Here all MSIX vectors will be disabled first and then enabled, with
one more MSIX. The comment is there but I still don't quite
understand. It makes sense for not allocating all possible MSI
vectors, but why shall we shutdown the whole MSI when being requested
to enable one specific vector? Can't we just enable the user
specified vector indexed by "nr"?
What internal kernel API would vfio-pci make use of to achieve that?
We can't know the intentions of the guest and we have a limited set of
tools to manage the MSI-X state in the host kernel.  It's generally the
case that MSI-X vectors are only manipulated during driver setup and
shutdown, so while the current behavior isn't necessarily efficient, it
works within the constraints and generally doesn't have a runtime impact
on performance.  We also recognize that this behavior may change in the
future depending on more dynamic internal host kernel interfaces, thus
we export the VFIO_IRQ_INFO_NORESIZE flag to indicate to userspace
whether this procedure is required.

I tried to enable the specified MSIX vector only, and finally understood the 
original QEMU code after always getting EINVAL from ioctl->VFIO_DEVICE_SET_IRQS.
Then I tried to allocate all MSIX vectors in vfio_msix_enable(), not only MSIX vector 0. 
The change works, but it definitely doesn't follow the comment in the code "We don't 
want to have the host allocate all possible MSI vectors for a device if they're not in 
use". May I ask what the side effect is if we really allocate all possible vectors 
at the beginning?

What's more, on ARM64 systems with GIC ITS, the kernel will issue an
ITS discard command when disabling a MSI vector, which will drop
currently pending MSI interrupt. If device driver in guest system
enables some MSIs first and interrupts may come at any time, and then
it tries to enable other MSIs, is it possible for the above code to
cause interrupts missing?
Interrupt reconfiguration is generally during driver setup or teardown
when the device is considered idle or lost interrupts are not a
concern.  If you have a device which manipulates interrupt
configuration runtime, you can expect that lost interrupts won't be the
only problem,
On physical machine, if the driver enables vector 0 first, and then vector 1 
later, will the vector 0 interrupt be lost for some possibility?
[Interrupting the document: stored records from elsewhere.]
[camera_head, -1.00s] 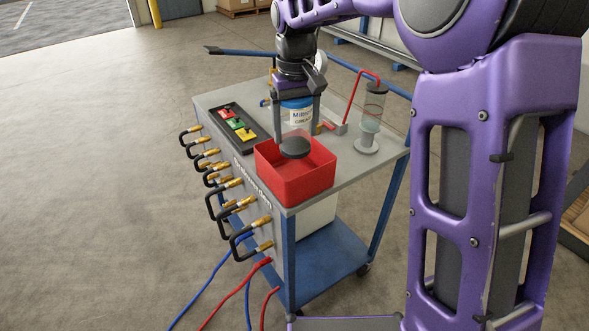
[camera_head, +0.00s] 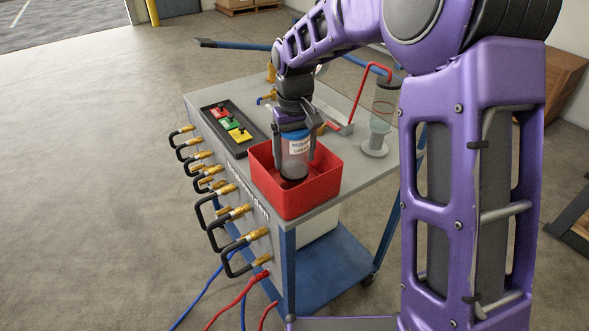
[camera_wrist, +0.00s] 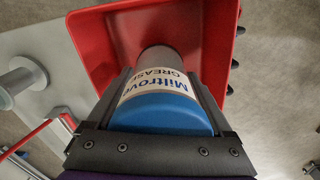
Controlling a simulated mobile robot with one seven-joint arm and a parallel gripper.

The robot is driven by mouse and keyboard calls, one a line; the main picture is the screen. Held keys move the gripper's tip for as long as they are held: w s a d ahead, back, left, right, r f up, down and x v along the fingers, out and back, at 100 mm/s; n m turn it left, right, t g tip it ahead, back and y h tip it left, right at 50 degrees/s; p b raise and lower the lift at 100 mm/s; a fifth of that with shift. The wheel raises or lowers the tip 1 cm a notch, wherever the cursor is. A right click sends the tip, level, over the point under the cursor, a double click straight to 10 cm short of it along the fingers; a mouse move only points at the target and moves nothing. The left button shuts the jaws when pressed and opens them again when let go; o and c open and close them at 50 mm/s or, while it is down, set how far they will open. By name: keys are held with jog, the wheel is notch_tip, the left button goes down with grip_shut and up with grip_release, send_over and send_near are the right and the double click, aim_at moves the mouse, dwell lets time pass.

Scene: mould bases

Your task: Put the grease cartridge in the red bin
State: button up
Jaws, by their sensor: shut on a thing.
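The grease cartridge (camera_head: 295,158) is a clear cylinder with a blue end and a white label; the wrist view shows its label (camera_wrist: 153,86) reading "Miltrove GREASE". My gripper (camera_head: 296,150) is shut on it from above, with one finger on each side. The cartridge is upright, its lower part inside the red bin (camera_head: 287,203). In the wrist view the bin's red wall (camera_wrist: 98,48) surrounds the cartridge's far end. I cannot tell whether the cartridge touches the bin floor.
The bin stands on a grey cart top (camera_head: 345,180). A black tray (camera_head: 213,118) with red, green and yellow pieces lies to the left. A clear cylinder on a round base (camera_head: 374,149) with a red pipe stands to the right. Hoses and brass fittings line the cart's left side.

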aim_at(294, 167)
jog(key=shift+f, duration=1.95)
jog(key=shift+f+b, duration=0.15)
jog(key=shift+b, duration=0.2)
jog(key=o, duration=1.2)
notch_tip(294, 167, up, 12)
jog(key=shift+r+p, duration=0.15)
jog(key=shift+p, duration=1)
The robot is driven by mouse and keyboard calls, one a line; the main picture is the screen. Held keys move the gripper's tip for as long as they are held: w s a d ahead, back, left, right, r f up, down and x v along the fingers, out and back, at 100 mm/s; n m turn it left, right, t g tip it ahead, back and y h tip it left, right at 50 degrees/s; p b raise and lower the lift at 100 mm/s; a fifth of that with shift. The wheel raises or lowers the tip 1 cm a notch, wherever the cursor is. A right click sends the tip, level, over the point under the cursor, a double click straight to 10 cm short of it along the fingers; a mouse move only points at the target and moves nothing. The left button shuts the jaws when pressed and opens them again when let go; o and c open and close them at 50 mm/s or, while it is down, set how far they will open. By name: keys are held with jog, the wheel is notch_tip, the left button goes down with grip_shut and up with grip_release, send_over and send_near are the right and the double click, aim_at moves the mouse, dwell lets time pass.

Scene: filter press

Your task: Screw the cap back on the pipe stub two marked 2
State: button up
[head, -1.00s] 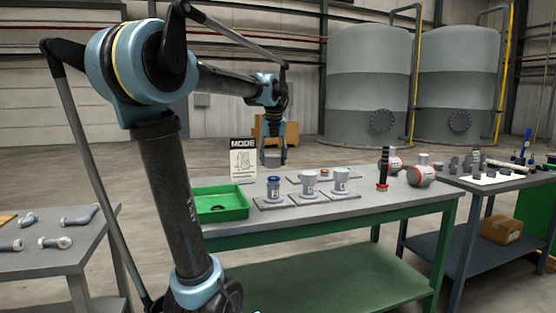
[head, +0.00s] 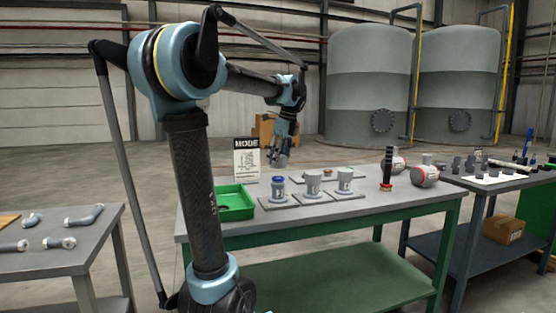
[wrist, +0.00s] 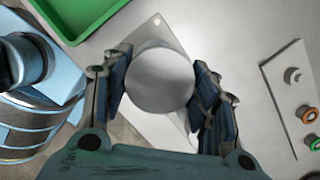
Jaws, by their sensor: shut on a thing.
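My gripper (head: 279,160) hangs above the back of the green-legged table. In the wrist view its fingers (wrist: 160,88) are shut around a smooth round grey cap (wrist: 160,80). A row of three pipe stubs on square plates stands in front of the gripper in the head view. The left stub (head: 278,188) has a blue top. The middle stub (head: 313,184) and the right stub (head: 344,182) are pale grey, with no coloured top. The marks on the stubs are too small to read, so I cannot tell which is marked 2. The held cap is apart from the stubs.
A green tray (head: 236,213) lies left of the stubs, partly behind my arm. A sign reading MODE (head: 247,158) stands behind it. A plate with small coloured rings (wrist: 296,95) shows in the wrist view. A dark upright tool (head: 387,168) and red-banded pieces (head: 424,175) stand right.

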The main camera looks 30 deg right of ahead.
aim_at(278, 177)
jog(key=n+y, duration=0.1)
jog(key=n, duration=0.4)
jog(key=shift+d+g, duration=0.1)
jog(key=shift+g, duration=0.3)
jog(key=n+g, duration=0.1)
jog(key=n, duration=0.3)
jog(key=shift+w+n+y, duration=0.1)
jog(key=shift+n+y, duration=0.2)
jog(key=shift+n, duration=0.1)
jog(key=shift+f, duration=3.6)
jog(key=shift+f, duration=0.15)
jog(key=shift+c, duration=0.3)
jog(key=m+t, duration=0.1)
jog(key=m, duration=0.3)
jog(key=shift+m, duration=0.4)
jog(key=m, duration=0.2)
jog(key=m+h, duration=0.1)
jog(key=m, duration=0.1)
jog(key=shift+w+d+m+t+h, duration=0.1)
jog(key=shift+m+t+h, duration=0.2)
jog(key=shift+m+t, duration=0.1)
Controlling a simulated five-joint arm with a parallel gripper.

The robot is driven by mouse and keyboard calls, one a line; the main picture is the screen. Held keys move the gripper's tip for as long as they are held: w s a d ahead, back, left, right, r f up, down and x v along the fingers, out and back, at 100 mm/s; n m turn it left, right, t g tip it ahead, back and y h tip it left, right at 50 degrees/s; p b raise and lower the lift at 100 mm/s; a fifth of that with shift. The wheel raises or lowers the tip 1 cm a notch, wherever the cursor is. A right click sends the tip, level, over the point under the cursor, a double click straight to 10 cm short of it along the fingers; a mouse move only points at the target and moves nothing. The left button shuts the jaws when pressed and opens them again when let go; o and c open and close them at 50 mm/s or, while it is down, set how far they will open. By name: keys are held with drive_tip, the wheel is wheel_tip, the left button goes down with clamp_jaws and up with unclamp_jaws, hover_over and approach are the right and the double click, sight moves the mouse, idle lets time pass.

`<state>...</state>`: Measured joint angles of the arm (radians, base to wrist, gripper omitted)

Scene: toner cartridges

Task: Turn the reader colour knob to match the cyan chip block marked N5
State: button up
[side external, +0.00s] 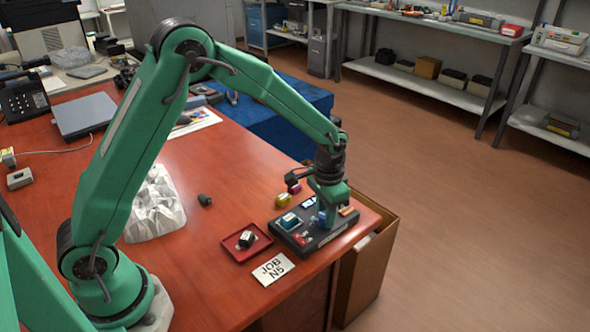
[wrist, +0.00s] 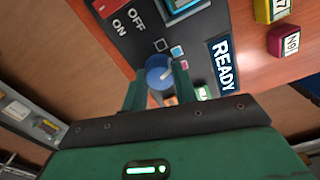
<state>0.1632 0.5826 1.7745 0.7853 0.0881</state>
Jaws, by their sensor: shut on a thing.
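The dark reader (side external: 318,238) sits at the table's front right corner. Its blue colour knob (wrist: 157,70) stands between the green fingers of my gripper (wrist: 160,84), which is shut on it. It also hides much of the reader in the side view, where my gripper (side external: 328,212) reaches down. A white pointer mark on the knob faces right. Small colour squares (wrist: 176,50), one pink, lie beside the knob. A cyan block (side external: 289,221) sits in the reader's slot; its marking is not readable. A white card (side external: 273,268) reading "JOB N5" lies in front.
A yellow block (side external: 284,200) and a magenta block (side external: 294,187) lie behind the reader. A red tray (side external: 240,252) holding a dark and white piece is at its left. A dark cylinder (side external: 205,200) and crumpled clear plastic (side external: 155,205) lie farther left. An open carton (side external: 370,265) stands beyond the table edge.

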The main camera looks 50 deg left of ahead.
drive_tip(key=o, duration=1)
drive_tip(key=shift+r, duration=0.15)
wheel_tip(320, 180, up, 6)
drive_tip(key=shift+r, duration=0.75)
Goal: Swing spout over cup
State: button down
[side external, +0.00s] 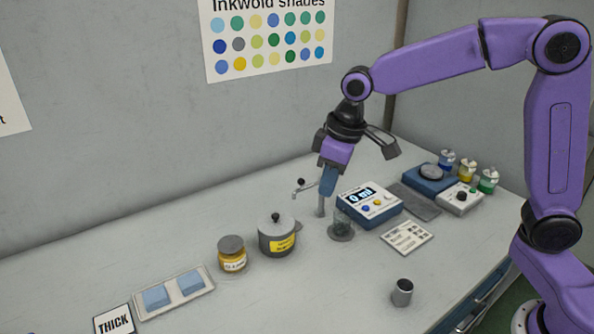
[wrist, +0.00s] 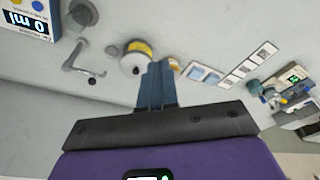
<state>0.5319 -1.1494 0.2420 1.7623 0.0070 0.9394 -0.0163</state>
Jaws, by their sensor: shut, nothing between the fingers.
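The thin grey spout (side external: 307,189) with a black knob sticks out to the left from its post, away from the cup. It also shows in the wrist view (wrist: 72,60), left of my fingers. In the wrist view a gap shows between my fingertips (wrist: 158,68) and the spout; exact depth is unclear.
A lidded pot (side external: 277,238) and an amber jar (side external: 232,254) stand left of the post. A tray with blue pads (side external: 174,290) lies farther left. A metal tumbler (side external: 402,292) stands at front right. Bottles and a blue scale (side external: 431,178) are at the back right.

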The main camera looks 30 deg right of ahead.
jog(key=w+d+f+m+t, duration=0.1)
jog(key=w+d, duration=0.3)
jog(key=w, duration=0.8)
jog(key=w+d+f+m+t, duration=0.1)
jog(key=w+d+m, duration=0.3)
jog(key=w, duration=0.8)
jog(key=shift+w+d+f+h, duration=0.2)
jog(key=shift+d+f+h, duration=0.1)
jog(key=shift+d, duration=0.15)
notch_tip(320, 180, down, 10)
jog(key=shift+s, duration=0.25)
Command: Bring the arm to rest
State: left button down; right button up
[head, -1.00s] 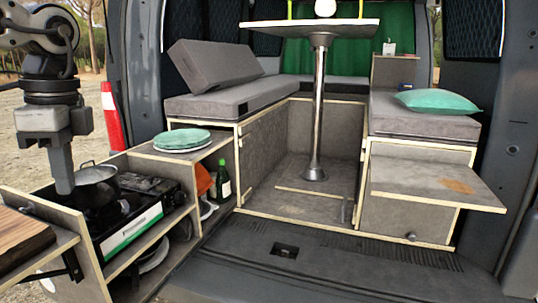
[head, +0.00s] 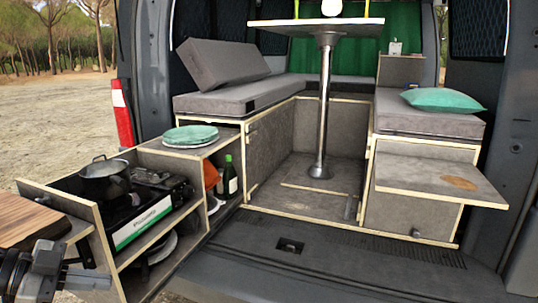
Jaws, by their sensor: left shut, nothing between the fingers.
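My left arm is at the bottom left corner of the head view. Its left gripper (head: 98,281) is shut and empty, in front of the kitchen drawer unit and below the wooden board (head: 28,221). The fingers point right and appear close to the unit's front panel; I cannot tell whether they touch it. My right gripper is not in view.
A dark pot (head: 104,180) stands on the camping stove (head: 150,215) in the pull-out unit. Green plates (head: 190,135) lie on the counter behind it. A table (head: 315,24) stands inside the van. The van floor (head: 300,262) is mostly clear.

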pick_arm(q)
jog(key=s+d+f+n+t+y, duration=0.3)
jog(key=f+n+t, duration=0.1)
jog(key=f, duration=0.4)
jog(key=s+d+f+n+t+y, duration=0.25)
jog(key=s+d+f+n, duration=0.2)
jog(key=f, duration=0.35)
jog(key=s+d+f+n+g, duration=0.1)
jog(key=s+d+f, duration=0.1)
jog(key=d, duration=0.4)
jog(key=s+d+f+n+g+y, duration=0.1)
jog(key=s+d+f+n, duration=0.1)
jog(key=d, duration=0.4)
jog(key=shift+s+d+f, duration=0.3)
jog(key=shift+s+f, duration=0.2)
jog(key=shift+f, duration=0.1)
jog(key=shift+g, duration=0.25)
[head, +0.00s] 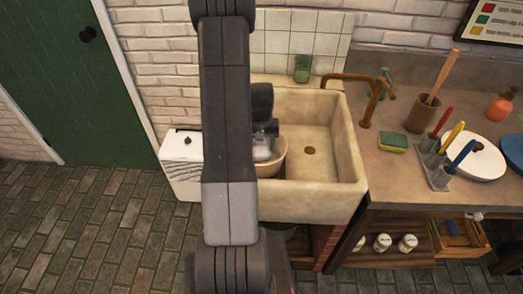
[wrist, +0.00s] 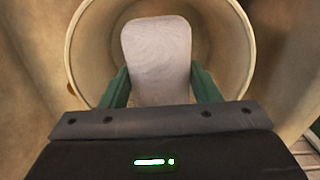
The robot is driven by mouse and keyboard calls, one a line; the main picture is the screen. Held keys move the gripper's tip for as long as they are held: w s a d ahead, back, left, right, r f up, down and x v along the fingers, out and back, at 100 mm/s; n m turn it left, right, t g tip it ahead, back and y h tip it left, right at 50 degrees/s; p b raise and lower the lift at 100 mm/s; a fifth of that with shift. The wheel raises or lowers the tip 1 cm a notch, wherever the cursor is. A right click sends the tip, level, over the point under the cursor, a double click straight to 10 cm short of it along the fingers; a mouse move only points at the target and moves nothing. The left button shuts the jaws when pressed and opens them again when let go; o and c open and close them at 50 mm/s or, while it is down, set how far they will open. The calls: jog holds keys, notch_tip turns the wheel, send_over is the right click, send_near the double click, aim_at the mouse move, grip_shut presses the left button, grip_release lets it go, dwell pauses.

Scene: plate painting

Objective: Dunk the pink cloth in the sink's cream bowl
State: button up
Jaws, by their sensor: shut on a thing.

In my opinion 
the manipulation of vector 1 should not affect the interrupt of vector 0, isn't 
it? But if this is possible in virtual world, what do we consider it as? A bug 
to be fixed in future, or a known limitation of virtualization that won't be 
fixed and all driver developers should pay attention to it?



it's also likely to experience much more overhead in the
interrupt manipulation path under assignment than on bare metal.  This
is another reason that well behaved drivers generally use relatively
static interrupt configurations initialized at driver setup time.